As of 2001, all Virginia schools are required
by law to conduct
a “daily recitation of the Pledge of
Allegiance in each classroom of the school division.” (Prior to this decision,
the Pledge of Allegiance was only recited at George Mason on special occasions.)
Yet students are within their First Amendment rights, as established by a slew
of court cases in the 1970’s, if they do not participate. But most of the 40
percent or so of George Mason students who do not stand and recite the pledge
are not doing so with a well-thought-out ideological protest present in those
70s’ cases. Rather, they act on a nebulous sentiment composed of early-morning
laziness combined with an inability to see the “point” of the
daily recitations.
Although
senior Maya Cough-Shultz stands for the pledge out of respect, she
succinctly
sums up the aforementioned attitude when she says, “I don’t normally
say the pledge because I don’t feel the need to pledge my allegiance
to the country every morning. My day-to-day actions already demonstrate
that I’m a caring, responsible citizen.”
Conformity
is another possible explanation for those classrooms full of students
who all participate, or who en masse do not participate, in the recitation
of the pledge. Mr. Terry Marselle, a GM psychology teacher who recites
the pledge every morning while the entirety of his zero block class
remains sprawling in their seats, offers the following explanation: “I
don’t think the fact that they [his students] don’t stand for the pledge
has any correlation with their patriotism. It’s 8:00 and they’re teenagers.
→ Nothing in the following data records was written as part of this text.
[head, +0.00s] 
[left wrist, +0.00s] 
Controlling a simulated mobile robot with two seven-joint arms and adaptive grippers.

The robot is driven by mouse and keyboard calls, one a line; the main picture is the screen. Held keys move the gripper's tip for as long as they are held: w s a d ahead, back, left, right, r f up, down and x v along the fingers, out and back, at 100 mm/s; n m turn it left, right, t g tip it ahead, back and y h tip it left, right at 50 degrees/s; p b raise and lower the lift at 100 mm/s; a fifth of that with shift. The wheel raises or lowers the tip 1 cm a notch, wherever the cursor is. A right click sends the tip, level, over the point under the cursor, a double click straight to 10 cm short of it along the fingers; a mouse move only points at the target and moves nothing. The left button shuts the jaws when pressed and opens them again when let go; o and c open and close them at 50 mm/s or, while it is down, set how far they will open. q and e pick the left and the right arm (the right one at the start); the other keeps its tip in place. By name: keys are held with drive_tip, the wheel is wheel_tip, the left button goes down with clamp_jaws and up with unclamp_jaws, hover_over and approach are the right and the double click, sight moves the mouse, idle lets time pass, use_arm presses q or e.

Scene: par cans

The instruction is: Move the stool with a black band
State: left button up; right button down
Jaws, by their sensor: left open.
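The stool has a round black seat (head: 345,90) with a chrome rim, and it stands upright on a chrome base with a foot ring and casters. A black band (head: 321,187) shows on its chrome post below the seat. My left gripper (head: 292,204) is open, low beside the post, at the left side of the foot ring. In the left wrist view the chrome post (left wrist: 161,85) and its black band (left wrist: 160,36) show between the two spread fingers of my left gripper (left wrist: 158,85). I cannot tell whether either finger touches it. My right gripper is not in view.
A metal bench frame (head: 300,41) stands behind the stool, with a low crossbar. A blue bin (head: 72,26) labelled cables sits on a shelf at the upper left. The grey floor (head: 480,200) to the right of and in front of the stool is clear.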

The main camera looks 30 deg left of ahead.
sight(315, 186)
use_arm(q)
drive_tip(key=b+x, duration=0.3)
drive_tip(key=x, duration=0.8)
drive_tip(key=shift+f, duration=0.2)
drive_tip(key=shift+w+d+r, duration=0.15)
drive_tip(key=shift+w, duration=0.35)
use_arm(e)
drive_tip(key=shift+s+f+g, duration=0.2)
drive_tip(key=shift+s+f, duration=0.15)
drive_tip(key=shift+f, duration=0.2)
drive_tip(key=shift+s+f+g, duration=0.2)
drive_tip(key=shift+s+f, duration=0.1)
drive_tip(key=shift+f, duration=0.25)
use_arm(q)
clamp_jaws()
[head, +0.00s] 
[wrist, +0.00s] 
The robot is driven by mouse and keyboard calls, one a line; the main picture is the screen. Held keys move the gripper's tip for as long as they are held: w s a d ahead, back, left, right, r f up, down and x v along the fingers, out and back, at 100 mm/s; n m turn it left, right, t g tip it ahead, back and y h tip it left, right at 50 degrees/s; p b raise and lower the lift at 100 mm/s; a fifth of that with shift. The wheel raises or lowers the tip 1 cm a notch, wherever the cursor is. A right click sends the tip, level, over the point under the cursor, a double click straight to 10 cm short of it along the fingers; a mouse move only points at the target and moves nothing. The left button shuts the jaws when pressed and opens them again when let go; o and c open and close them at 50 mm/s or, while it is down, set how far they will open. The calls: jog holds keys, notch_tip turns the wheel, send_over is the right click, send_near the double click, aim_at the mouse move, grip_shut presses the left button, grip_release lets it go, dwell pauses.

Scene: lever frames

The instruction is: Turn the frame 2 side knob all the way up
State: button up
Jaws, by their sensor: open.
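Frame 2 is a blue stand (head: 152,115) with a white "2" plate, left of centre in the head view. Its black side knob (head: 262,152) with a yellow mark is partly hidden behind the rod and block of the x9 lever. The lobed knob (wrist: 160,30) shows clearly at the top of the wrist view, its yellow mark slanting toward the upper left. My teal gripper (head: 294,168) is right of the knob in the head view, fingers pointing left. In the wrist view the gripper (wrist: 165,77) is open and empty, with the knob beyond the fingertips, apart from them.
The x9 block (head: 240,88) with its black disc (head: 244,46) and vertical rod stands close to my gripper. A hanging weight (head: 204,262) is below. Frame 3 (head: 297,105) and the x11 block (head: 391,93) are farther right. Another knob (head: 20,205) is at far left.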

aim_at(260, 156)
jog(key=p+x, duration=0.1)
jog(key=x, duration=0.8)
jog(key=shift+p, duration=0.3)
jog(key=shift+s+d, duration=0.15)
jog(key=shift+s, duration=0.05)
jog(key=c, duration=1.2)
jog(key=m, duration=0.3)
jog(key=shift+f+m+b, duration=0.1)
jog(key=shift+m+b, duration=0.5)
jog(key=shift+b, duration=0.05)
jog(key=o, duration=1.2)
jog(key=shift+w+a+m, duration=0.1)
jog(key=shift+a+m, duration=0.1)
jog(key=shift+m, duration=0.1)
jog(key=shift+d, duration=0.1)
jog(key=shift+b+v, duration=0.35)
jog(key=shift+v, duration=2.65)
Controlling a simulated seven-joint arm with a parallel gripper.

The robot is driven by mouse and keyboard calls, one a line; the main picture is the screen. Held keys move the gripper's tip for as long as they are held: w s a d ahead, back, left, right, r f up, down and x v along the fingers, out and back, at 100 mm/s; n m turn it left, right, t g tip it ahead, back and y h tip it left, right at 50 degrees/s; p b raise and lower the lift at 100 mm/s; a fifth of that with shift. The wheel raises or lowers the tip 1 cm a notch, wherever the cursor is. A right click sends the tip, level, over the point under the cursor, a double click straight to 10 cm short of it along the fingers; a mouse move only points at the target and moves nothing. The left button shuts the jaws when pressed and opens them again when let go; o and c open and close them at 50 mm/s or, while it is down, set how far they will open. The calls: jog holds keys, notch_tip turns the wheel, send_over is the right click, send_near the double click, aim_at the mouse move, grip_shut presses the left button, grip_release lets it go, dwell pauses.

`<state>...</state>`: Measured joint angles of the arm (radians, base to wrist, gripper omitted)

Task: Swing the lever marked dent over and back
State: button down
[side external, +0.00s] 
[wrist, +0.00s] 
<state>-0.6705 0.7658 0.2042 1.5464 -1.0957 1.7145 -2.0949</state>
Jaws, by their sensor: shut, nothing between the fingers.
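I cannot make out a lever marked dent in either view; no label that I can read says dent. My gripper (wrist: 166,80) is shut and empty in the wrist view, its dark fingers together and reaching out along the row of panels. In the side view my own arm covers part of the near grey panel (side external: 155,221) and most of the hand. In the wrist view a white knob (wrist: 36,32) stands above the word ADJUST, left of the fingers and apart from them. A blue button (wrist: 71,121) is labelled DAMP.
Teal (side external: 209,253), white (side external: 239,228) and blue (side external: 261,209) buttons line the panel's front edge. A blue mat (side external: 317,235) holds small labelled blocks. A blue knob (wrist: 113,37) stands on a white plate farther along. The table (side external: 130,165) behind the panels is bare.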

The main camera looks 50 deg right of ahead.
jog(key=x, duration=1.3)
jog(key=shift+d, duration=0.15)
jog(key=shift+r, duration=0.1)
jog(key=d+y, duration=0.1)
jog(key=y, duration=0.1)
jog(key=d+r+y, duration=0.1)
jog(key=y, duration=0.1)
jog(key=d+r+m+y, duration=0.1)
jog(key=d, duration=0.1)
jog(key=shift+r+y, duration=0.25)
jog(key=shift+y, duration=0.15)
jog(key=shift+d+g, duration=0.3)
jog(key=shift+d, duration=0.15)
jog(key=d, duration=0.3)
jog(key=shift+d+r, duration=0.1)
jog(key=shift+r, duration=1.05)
And a lot of it is peer pressure: who wants to be the only dork standing
up?”
In
complete contrast to Mr. Marselle’s class, Mr. Michael McNamara’s zero block
class is one of those classrooms in which not a single student sits
through the pledge. The government teacher says, “I think that all
kids should stand up as a show of respect. I do require the kids in
my class to stand. For most kids who don’t want to stand, it’s less
an issue of conviction than one of laziness. There are some things
in our society that you just do. Especially in this time of war when
we have American service members protecting our rights overseas. It’s
important to remember that the Pledge of Allegiance isn’t about pledging
allegiance to a piece of cloth. You’re pledging to your country, and
to your fellow countrymen and women. It’s a show of respect. That said,
I think you have the right to choose not to say the pledge.”
George
Mason’s
other government teacher has a slightly different perspective. Though
most of the students in Mr. Christopher Pikrallidas’s morning
class stand and say the Pledge of Allegiance, he says that it’s “unfortunate
that we have to try to stimulate patriotism by having the pledge. But
for those students who will be conventionally patriotic, they will
see the value of the pledge later on. I’m afraid people say it mechanically.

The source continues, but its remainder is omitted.